Sully had always planned a return trip to London and it was the financial panic of 1837 that set him on his way that fall. His friend, the publisher Edward Carey, offered the artist an advance on commissions for copies of narrative pictures by Sir Joshua Reynolds, and a number of other Philadelphia gentlemen placed similar orders. On October 9, 1837, the day before his decided date of departure from Philadelphia to London, Thomas Sully received a missive from the local chapter of the Society of the Sons of Saint George, a benevolent association devoted to supporting indigent English emigrants and their families. The gentlemen prevailed upon the artist to paint for their meeting room a full-length portrait of Queen Victoria, who had ascended to the throne just months before. Sully had by that time packed for a three-month study trip, intended as a refresher course in British painting; for his twenty-three-year-old daughter Blanch, who would travel along as his companion, it was anticipated as an exploration of English manners, dress, and society. They had neither bargained nor, it seems, wished for a royal encounter. Sully’s inevitable acceptance of the commission propelled him into an intricate realm of propriety and protocol that extended his trip and changed his life.

At times, Sully cursed the commission that kept him in London longer than he had planned but brilliantly filled his time with social calls and other work. He visited every exhibition and museum, dined with lords and ladies, attended opera and dramatic performances, and reveled in the life of London in the coronation year. “How strange,” he wrote to his wife, “that I should leave my quiet, humble circle at home, to visit London and mix with the elite of the Court.” While waiting to paint the queen, he studied the portraits in progress on other painters’ easels and when his turn came—his was her sixty-first sitting of the coronation year—rose to the challenge with remarkable skill. Because of the work, he was, in his own modest words of astonishment, “introduced to distinguished people, and kind friends, enabled to converse familiarly with the Sovereign of the present greatest empire in the world.” The clever and youthful Victoria, for her part, was a keen portrait sitter, eager to dispatch her image to all foreign ports and tickled by the notion of being painted by an American: “Am I in the position you require Mr. Sully?” she asked during their first session on March 22, 1838, indulging the Yankee with the privilege of posing the royal body according to his preferred design.

That same day, she recorded in her diary: “I sat to a Mr. Sully, a painter who is come from America to paint me.” Victoria sat for at least fifteen artists over the course of the coronation year, day after day, occasionally twice a day and two at a time. She did not often describe the goings-on in her portrait studio but clearly preferred sittings with an amusing and handsome portraitist. She permitted Sully, who was both charming and good-looking, to take remarkable liberty in his portrayal. Sully’s Victoria is completely off guard, having turned as if to respond to a caller, although protocol prohibited anyone from speaking to the queen without having been spoken to.
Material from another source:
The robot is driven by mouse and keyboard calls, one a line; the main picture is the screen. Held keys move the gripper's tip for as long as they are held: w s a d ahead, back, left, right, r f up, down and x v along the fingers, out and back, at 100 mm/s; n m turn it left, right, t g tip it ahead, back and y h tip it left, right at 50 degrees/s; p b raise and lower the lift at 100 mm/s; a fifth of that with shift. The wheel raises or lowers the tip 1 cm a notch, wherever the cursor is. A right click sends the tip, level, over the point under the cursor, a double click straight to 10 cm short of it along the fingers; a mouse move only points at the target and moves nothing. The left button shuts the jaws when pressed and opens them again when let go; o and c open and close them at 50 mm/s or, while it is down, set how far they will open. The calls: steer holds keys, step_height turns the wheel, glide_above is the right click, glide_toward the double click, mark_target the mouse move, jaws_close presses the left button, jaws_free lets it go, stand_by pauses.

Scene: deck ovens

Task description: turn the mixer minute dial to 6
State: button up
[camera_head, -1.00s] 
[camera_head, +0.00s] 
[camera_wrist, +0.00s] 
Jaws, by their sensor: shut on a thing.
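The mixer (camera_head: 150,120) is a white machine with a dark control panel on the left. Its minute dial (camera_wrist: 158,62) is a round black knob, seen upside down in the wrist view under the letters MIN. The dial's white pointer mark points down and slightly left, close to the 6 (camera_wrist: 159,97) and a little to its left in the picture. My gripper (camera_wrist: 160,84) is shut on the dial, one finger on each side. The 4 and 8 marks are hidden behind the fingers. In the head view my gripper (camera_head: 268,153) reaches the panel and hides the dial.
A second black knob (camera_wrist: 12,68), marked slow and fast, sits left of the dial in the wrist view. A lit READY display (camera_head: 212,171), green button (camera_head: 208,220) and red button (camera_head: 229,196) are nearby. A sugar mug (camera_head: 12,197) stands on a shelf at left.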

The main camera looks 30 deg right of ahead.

Most artists employed the canonical image of the divinas majestas, in force since the reign of Elizabeth I: the sovereign stands facing the viewer, wearing the state robes but without the imperial crown, which is off to the side with the orb and scepter. Each of Victoria’s painters faced the problem of making the new queen look serious but not dour, youthful but not naive. “I should be gratified,” wrote Sully, “if I were able to give an idea of the sweet tone of voice, and gentle manner of Queen Victoria! It was impressive of dignity and mildness, and at the same time I felt quite at my ease, as tho in company with merely a well bred lady.”

Sully returned home to Philadelphia in the fall of 1838 and began work simultaneously on two full-length portraits of Victoria, one for the Saint George Society and another for himself, to exhibit on tour. His studies, including a meticulous record of the palette he used to complete each one, served him well and his two portraits were highly acclaimed even before he had finished them. Such was the advance notoriety of the portrait that the Saint George Society took Sully to court, arguing for their exclusive right to the image. In this, the first case over artistic copyright brought before the American bar, the Supreme Court of Philadelphia decided in May 1839 that the society held ownership of the portrait, while Sully retained title to the design or invention. It was a Pyrrhic victory for Sully, who gained some fame by the portraits but little profit, since his tour to Montreal, Quebec City, New Orleans, and Washington was in competition with the society’s tour of Philadelphia, New York, and Boston. In 1844, Sully gave his version to the Saint Andrew’s Society in Charleston, South Carolina, where he had good friends. At the outbreak of the Civil War, the members moved the portrait to a warehouse in Columbia, where it was burned in 1865. Meanwhile, the Saint George version remained safe and sound, first in the society’s meeting room and later at the Philadelphia Museum of Art, where the Saint George benefactors would hold their annual meeting. The society sold the painting in the mid-1950s to a private collector, who has promised the portrait as a gift to the Metropolitan Museum.